Restate the complete material exactly.
▶
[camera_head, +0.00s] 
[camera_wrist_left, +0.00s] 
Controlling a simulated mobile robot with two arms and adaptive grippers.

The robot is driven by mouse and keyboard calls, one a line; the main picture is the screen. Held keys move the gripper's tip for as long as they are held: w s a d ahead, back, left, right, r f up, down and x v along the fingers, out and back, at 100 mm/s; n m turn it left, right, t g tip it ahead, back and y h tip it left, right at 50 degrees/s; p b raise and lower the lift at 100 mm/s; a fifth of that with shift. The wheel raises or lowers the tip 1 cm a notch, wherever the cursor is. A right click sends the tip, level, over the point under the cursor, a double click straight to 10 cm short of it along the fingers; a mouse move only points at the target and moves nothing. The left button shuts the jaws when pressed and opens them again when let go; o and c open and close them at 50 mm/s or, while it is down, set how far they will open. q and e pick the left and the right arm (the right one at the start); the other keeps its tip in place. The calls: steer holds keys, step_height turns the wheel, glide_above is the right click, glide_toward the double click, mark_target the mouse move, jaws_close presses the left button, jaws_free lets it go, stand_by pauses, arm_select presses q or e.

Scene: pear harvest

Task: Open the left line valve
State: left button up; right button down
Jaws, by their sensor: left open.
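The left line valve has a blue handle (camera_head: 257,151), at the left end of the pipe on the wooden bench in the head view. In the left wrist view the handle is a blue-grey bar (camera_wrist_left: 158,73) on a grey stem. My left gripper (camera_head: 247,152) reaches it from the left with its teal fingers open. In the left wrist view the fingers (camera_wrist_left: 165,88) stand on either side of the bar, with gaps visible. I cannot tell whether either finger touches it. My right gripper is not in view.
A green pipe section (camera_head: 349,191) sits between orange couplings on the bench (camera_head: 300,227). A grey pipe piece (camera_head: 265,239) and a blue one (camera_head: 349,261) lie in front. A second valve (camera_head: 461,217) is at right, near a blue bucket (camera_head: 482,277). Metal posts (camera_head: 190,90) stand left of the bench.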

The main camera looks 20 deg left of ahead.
◀
- Written answer -
[camera_head, +0.00s] 
[camera_wrist_left, +0.00s] 
Controlling a simulated mobile robot with two arms and adaptive grippers.

The robot is driven by mouse and keyboard calls, one a line; the main picture is the screen. Held keys move the gripper's tip for as long as they are held: w s a d ahead, back, left, right, r f up, down and x v along the fingers, out and back, at 100 mm/s; n m turn it left, right, t g tip it ahead, back and y h tip it left, right at 50 degrees/s; p b raise and lower the lift at 100 mm/s; a fifth of that with shift. The wheel raises or lowers the tip 1 cm a notch, wherever the cursor is. A right click sends the tip, level, over the point under the cursor, a double click straight to 10 cm short of it along the fingers; a mouse move only points at the target and moves nothing. The left button shuts the jaws when pressed and opens them again when let go; o and c open and close them at 50 mm/s or, while it is down, set how far they will open. q and e pick the left and the right arm (the right one at the start); the other keeps its tip in place. The calls: steer holds keys, step_height turns the wheel, glide_above is the right click, glide_toward the double click, mark_target the mouse move, jaws_close presses the left button, jaws_free lets it go, stand_by pauses, arm_select presses q or e.

Scene: pear harvest

Task: Open the left line valve
State: left button up; right button down
Jaws, by their sensor: left open.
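The left line valve has a blue handle (camera_head: 257,151), at the left end of the pipe on the wooden bench in the head view. In the left wrist view the handle is a blue-grey bar (camera_wrist_left: 158,73) on a grey stem. My left gripper (camera_head: 247,152) reaches it from the left with its teal fingers open. In the left wrist view the fingers (camera_wrist_left: 165,88) stand on either side of the bar, with gaps visible. I cannot tell whether either finger touches it. My right gripper is not in view.
A green pipe section (camera_head: 349,191) sits between orange couplings on the bench (camera_head: 300,227). A grey pipe piece (camera_head: 265,239) and a blue one (camera_head: 349,261) lie in front. A second valve (camera_head: 461,217) is at right, near a blue bucket (camera_head: 482,277). Metal posts (camera_head: 190,90) stand left of the bench.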

The main camera looks 20 deg left of ahead.

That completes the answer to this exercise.